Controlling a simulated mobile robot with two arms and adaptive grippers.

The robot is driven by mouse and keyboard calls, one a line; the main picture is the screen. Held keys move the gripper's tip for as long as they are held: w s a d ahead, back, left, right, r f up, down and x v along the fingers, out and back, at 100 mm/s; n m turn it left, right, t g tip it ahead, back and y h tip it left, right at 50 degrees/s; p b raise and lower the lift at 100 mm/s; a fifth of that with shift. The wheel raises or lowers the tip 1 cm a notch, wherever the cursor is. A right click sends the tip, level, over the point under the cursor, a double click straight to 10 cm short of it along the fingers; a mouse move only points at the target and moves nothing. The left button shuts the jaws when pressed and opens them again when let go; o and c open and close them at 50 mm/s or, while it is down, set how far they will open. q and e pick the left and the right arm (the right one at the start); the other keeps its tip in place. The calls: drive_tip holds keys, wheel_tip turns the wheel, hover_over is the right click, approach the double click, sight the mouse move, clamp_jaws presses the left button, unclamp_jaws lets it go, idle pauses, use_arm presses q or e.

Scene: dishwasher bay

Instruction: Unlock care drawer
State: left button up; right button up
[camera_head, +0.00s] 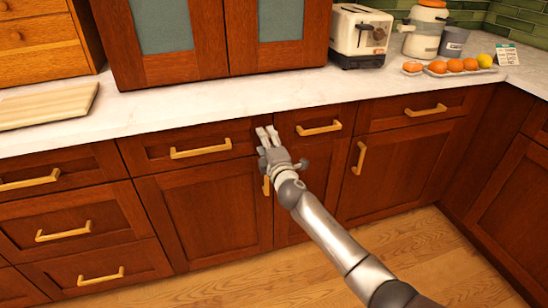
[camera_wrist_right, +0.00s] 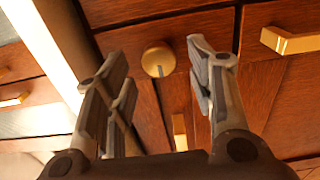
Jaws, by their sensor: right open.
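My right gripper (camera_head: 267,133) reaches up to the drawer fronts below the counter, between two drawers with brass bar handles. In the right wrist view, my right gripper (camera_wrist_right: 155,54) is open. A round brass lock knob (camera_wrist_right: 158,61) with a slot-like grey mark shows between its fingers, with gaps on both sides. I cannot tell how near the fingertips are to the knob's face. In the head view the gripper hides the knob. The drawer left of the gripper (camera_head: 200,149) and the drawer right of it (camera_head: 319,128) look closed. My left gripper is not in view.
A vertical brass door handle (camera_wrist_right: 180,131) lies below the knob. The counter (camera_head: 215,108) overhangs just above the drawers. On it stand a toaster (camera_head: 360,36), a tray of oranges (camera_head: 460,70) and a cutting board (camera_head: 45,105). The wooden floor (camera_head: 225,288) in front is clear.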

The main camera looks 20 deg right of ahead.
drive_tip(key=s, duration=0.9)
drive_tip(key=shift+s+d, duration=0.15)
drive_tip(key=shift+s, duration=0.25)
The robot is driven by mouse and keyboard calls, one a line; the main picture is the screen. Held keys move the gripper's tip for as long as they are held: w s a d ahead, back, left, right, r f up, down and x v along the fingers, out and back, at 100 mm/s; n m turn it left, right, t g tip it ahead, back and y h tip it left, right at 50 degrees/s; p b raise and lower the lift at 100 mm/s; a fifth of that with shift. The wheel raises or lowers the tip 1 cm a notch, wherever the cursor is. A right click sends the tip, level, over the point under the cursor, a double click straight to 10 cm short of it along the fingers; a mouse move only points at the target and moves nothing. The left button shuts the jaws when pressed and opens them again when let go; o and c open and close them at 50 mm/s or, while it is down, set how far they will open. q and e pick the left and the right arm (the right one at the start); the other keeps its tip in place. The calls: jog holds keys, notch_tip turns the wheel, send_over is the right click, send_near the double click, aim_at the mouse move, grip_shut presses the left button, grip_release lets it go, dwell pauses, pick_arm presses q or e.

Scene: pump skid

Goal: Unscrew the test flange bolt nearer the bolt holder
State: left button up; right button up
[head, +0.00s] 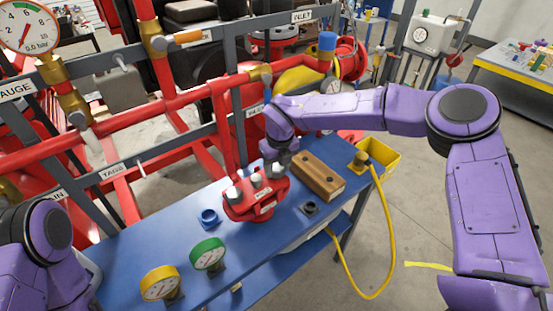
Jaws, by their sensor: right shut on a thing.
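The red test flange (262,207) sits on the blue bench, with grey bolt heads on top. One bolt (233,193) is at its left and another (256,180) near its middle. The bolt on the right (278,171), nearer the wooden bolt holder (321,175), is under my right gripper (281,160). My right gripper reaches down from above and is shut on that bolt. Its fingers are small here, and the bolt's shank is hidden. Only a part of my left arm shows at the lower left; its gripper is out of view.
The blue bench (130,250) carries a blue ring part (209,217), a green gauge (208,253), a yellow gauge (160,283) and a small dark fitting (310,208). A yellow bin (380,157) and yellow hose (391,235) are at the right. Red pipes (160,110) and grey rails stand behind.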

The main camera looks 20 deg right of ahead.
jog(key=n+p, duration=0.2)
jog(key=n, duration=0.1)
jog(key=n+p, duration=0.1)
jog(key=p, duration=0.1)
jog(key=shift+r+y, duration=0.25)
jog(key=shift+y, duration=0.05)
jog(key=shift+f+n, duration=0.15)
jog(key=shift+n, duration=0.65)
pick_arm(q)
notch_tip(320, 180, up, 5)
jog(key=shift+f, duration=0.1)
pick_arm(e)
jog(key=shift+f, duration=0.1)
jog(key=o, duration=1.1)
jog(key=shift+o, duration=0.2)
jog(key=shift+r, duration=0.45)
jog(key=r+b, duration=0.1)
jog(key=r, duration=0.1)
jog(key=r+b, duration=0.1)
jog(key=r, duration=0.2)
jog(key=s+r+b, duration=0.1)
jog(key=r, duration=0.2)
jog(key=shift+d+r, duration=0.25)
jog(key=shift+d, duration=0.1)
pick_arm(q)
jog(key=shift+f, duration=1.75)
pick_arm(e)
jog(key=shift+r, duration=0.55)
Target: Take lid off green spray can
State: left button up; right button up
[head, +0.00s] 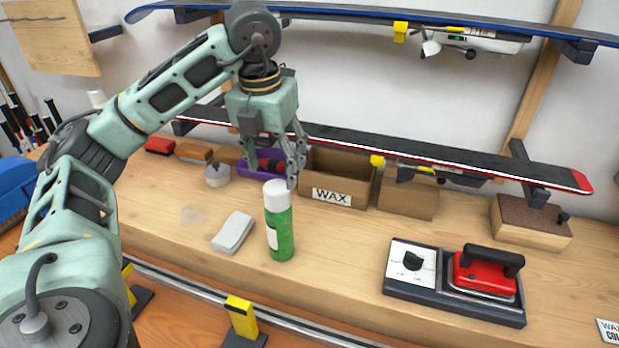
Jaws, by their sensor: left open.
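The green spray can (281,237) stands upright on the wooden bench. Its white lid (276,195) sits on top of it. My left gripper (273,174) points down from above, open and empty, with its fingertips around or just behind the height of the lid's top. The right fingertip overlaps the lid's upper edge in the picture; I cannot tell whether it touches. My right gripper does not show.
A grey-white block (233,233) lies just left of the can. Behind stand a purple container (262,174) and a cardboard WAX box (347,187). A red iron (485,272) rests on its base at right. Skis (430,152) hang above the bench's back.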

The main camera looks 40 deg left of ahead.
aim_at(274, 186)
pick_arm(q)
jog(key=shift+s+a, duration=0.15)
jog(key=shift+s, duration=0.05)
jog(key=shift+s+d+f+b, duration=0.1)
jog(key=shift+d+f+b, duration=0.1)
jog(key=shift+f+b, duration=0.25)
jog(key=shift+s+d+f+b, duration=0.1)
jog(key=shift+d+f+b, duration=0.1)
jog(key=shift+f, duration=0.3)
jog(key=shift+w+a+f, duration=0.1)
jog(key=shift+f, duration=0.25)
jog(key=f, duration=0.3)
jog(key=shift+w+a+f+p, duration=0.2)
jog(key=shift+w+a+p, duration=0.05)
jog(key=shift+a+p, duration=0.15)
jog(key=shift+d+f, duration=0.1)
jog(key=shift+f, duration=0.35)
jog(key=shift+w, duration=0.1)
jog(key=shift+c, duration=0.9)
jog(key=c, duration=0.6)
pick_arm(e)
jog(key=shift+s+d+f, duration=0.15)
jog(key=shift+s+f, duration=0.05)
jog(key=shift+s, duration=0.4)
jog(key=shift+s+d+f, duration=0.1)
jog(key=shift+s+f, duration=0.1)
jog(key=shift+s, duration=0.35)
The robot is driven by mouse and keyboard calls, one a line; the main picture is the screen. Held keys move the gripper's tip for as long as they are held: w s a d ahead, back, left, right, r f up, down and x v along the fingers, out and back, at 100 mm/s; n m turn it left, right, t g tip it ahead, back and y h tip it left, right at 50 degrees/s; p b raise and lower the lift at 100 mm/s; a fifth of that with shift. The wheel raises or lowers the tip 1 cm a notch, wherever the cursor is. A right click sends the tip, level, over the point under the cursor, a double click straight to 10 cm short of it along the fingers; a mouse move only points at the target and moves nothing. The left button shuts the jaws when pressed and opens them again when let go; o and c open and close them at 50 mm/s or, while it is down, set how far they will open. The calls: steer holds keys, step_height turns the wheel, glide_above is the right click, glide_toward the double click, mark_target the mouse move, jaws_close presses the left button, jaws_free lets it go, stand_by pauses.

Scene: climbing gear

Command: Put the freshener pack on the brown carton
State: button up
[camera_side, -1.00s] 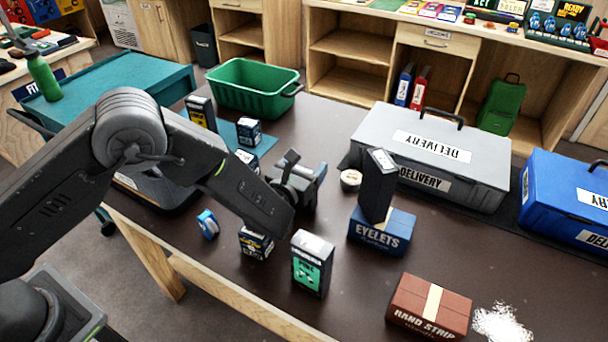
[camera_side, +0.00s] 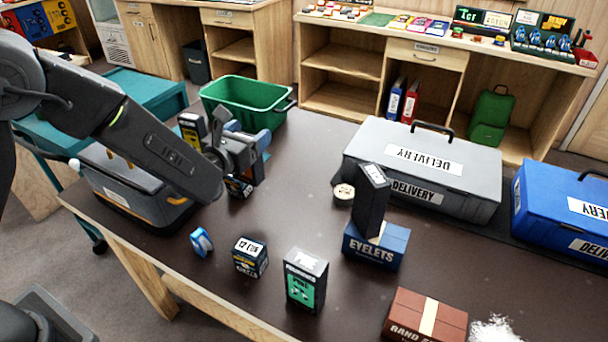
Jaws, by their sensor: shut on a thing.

☆ ☆ ☆ ☆

Exercise task
Pull out each line containing the word "Scene" and copy it.

Reply
Scene: dishwasher bay
Scene: pump skid
Scene: climbing gear

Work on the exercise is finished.